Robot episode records
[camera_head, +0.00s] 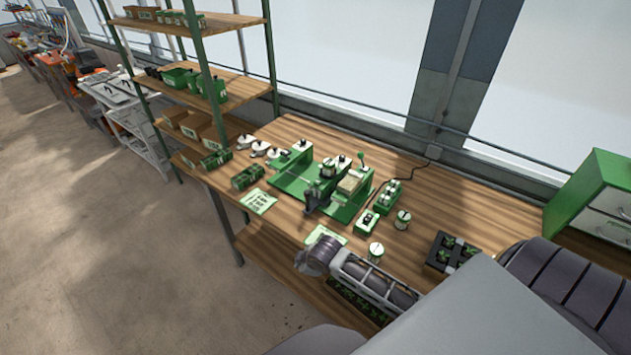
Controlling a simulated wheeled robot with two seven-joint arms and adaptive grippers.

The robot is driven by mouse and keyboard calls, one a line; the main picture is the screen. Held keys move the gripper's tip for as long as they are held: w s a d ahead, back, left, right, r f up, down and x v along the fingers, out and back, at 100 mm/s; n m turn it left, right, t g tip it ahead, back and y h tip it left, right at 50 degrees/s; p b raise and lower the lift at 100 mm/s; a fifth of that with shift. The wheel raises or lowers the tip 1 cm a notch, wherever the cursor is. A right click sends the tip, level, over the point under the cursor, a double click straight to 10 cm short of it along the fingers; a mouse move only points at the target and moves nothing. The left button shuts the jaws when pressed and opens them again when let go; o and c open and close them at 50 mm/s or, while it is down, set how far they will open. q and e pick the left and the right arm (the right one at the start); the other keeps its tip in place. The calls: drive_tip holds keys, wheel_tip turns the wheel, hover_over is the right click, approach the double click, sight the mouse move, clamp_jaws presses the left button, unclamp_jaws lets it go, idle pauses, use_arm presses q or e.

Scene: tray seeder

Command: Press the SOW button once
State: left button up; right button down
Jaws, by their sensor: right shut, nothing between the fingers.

--

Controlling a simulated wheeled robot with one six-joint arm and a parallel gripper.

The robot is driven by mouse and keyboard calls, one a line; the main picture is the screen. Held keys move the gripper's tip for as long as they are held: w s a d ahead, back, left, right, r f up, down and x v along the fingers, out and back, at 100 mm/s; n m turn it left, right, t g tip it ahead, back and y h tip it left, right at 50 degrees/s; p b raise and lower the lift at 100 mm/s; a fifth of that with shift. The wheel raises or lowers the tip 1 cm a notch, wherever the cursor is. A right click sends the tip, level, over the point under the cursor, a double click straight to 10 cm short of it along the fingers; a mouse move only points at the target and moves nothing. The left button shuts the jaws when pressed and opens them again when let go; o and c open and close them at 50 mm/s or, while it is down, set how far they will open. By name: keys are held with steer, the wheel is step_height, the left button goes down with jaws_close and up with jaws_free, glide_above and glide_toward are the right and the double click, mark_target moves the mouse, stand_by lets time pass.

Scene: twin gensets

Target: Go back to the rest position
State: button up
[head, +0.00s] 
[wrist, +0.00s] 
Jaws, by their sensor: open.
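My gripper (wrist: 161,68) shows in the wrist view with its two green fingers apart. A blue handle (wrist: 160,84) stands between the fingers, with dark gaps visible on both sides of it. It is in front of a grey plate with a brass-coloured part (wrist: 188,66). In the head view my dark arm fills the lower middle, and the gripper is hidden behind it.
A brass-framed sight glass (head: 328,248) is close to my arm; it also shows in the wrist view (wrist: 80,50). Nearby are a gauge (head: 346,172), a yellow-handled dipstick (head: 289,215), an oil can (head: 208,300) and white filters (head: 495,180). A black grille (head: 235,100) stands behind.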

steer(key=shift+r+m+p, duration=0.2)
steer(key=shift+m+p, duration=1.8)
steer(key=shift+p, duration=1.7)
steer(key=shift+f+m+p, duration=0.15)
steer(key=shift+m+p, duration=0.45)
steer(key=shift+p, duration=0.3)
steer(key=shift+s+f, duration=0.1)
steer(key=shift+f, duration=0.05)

--

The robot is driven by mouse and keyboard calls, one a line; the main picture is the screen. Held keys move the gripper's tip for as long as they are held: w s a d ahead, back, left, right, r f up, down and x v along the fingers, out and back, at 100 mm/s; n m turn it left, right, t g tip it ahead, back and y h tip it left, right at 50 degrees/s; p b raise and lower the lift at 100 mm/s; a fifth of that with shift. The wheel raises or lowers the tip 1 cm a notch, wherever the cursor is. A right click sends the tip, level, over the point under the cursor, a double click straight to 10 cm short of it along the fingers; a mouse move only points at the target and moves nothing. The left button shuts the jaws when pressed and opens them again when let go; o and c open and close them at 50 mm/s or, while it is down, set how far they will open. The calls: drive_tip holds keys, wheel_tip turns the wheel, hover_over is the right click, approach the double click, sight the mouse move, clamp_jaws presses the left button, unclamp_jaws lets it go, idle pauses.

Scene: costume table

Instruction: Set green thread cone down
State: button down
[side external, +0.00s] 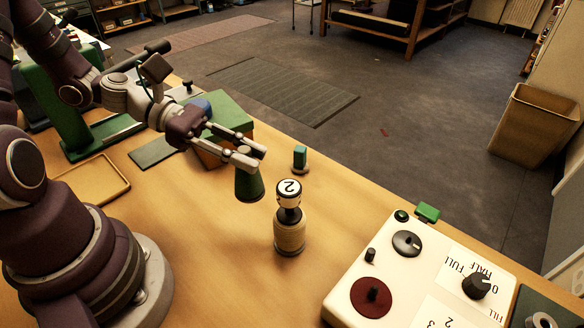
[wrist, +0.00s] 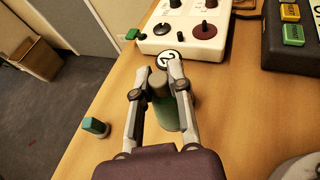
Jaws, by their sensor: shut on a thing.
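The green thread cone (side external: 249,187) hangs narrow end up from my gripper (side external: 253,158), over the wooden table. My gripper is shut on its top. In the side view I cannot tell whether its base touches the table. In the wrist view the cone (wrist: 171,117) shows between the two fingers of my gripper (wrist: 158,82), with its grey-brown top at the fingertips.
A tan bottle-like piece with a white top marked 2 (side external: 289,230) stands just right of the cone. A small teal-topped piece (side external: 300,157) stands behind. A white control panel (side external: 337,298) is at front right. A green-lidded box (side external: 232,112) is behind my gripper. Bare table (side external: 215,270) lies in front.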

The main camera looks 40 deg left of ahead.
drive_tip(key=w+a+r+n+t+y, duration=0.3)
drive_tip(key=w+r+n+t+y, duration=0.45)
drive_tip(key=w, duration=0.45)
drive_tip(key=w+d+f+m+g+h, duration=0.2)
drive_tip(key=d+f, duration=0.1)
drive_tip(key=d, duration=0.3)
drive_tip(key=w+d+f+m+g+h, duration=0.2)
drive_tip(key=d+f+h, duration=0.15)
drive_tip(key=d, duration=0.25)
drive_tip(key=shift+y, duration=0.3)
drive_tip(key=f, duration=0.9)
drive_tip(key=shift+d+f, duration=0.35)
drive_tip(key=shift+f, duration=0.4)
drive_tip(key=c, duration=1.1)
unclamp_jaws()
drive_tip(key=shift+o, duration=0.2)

GOAL: In the listing above, find the line with "[camera_head, +0.00s]" and the line with "Controlling a simulated wheeled robot with two". Copy exactly those lines and all between them, minus the images.

TASK OUTPUT:
[camera_head, +0.00s] 
Controlling a simulated wheeled robot with two seven-joint arms and adaptive grippers.

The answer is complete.